When we perform an operation between two vectors, we can interpret the first vector as acting on the second one. Multiplication, in this context, can be visualized as applying a linear transformation to the second vector, with the components of the first vector serving as parameters for this transformation.

Linear transformations on 2D vectors can be expressed using 2 by 2 matrices, involving 4 parameters. The distinctiveness of the complex product lies in its nature as a linear transformation, albeit with a reduced set of 2 parameters.

Let's consider the structure \( (\mathbb{R}^{2\times 2},+,*)\). It represents all linear transformations on 2D vectors that yield 2D vectors. Each element within this structure is defined by 4 parameters.

Let's find a substructure of this structure where its elements are defined by just 2 parameters.

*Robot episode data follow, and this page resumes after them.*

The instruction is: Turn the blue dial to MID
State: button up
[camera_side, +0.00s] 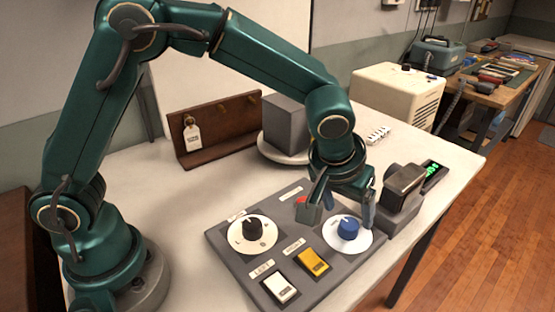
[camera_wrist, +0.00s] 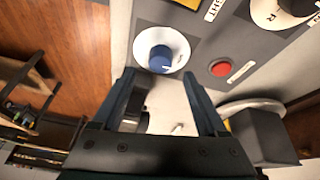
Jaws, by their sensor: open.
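The blue dial (camera_side: 348,228) sits on a round white plate on the right part of a grey control panel (camera_side: 225,248). In the wrist view the blue dial (camera_wrist: 160,58) is just beyond the fingertips, between their lines. The dial's pointer and scale marks are too small to read, so I cannot tell its setting. My gripper (camera_side: 338,212) is open and empty above the panel, with one finger on each side of the dial as the side view shows it. In the wrist view my gripper (camera_wrist: 158,80) shows a clear gap between its fingers. I see no contact with the dial.
On the panel are a black dial (camera_side: 253,229), a red button (camera_side: 301,199), a white switch (camera_side: 280,287) and a yellow switch (camera_side: 312,262). A dark device (camera_side: 403,184) stands close to the right of my gripper. A grey block (camera_side: 284,125) stands behind.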

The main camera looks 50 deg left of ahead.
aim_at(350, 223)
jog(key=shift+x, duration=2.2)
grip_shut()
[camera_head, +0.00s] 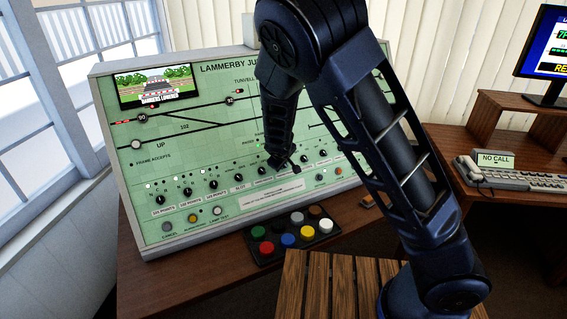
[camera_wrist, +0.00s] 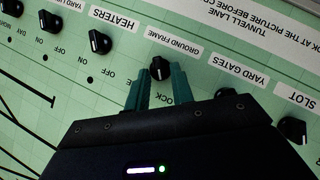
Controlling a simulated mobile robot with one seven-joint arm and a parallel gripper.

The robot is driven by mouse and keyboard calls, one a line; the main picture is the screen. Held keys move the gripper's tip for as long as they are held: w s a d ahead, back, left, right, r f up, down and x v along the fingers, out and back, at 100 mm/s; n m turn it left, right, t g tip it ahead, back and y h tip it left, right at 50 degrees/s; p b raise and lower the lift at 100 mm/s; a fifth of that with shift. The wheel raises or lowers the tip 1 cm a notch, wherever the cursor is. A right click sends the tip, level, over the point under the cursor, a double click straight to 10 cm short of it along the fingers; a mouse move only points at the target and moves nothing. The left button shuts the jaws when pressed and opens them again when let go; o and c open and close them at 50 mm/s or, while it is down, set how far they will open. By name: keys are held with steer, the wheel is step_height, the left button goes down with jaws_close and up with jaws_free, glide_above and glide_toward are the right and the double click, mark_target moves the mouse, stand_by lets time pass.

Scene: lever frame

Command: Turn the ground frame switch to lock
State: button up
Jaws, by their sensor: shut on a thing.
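The ground frame switch (camera_wrist: 159,67) is a small black knob on the pale green panel, beside its white GROUND FRAME label (camera_wrist: 171,46) in the wrist view. My gripper (camera_wrist: 160,76) has its two green fingers on either side of the knob and is shut on it. The lettering of LOCK is partly covered by the gripper in the wrist view. A pale mark shows on the knob, but which position it points to is hard to tell. In the head view my gripper (camera_head: 287,166) is at the panel's lower knob row and hides the switch.
Similar knobs for heaters (camera_wrist: 99,41), yard gates (camera_wrist: 225,94) and slot (camera_wrist: 292,129) stand close by. Below the panel (camera_head: 190,120), a black tray (camera_head: 262,251) holds several coloured round pieces. A wooden slatted surface (camera_head: 315,285) is in front.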

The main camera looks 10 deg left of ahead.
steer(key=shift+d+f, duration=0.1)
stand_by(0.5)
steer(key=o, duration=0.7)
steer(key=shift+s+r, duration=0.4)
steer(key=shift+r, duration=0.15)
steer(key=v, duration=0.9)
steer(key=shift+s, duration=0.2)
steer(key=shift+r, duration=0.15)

Let's consider two substructures where the elements are characterized by just one parameter each.

First, we have the homotheties : \(\Big(\Big\{ \begin{pmatrix} r & 0 \\ 0 & r\end{pmatrix} \Big|\, r \in \mathbb{R}_+ \Big\},+,*\Big)\).

Second, we have the rotations : \(\Big(\Big\{ \begin{pmatrix} \cos(\theta) & -\sin(\theta) \\ \sin(\theta)& \cos(\theta) \end{pmatrix} \)\(\Big| \,\theta \in [0,\tau[ \Big\},\,+,*\Big)\).

It's noteworthy that the set mentioned above is equivalent to the set of 2 by 2 matrices, where each matrix has two columns forming an orthonormal basis of \(\mathbb{R}^2\).

By performing multiplications between elements from both sets, we can generate the structure:

\(\Big(\Big\{ \begin{pmatrix} r\cos(\theta) & -r\sin(\theta) \\ r\sin(\theta)& r\cos(\theta) \end{pmatrix}\)\( \Big| \, r \in \mathbb{R}_+ \land \theta \in [0,\tau[ \Big\},+,*\Big)\)

The set mentioned above comprises the set of linear transformations achieved by combining a homothety with a rotation. We can rewrite it as \(\Big(\Big\{ \begin{pmatrix} a & - b \\ b & a \end{pmatrix} \Big| \, a,b \in \mathbb{R} \Big\},+,*\Big)\). It's evident that this set aligns with the set of 2 by 2 matrices, where each matrix has two columns forming an orthogonal basis of \(\mathbb{R}^2\).

This field isomorphic to the complex numbers allows us to interpret complex numbers as matrices in the form \(\begin{pmatrix} a & - b \\ b & a \end{pmatrix}\), which we can conveniently write as \(\begin{pmatrix} a \\ b \end{pmatrix}\) to reduce redundancy.

\(\begin{pmatrix} a \\ b \end{pmatrix} \otimes \begin{pmatrix} c \\ d \end{pmatrix}=\begin{pmatrix} ac-bd\\ ad+bc\end{pmatrix}\)

\(\begin{pmatrix} a & - b \\ b & a \end{pmatrix}\begin{pmatrix} c & -d \\ d & c \end{pmatrix}\)\(= \begin{pmatrix} ac-bd & -(ad+bc)\\ ad+bc & ac-bd \end{pmatrix}\)

So, \((\mathbb{R}^2,+, \otimes)\) is isomorphic to \(\Big(\Big\{ \begin{pmatrix} a & - b \\ b & a \end{pmatrix} \Big| \, a,b \in \mathbb{R} \Big\},+,*\Big)\).

Complex numbers can be viewed as linear transformations, conveniently "represented" as a single 2D vector. In this representation, the norm of the vector corresponds to the scaling factor of the homothety, while the angle of the vector signifies the angle of the rotation.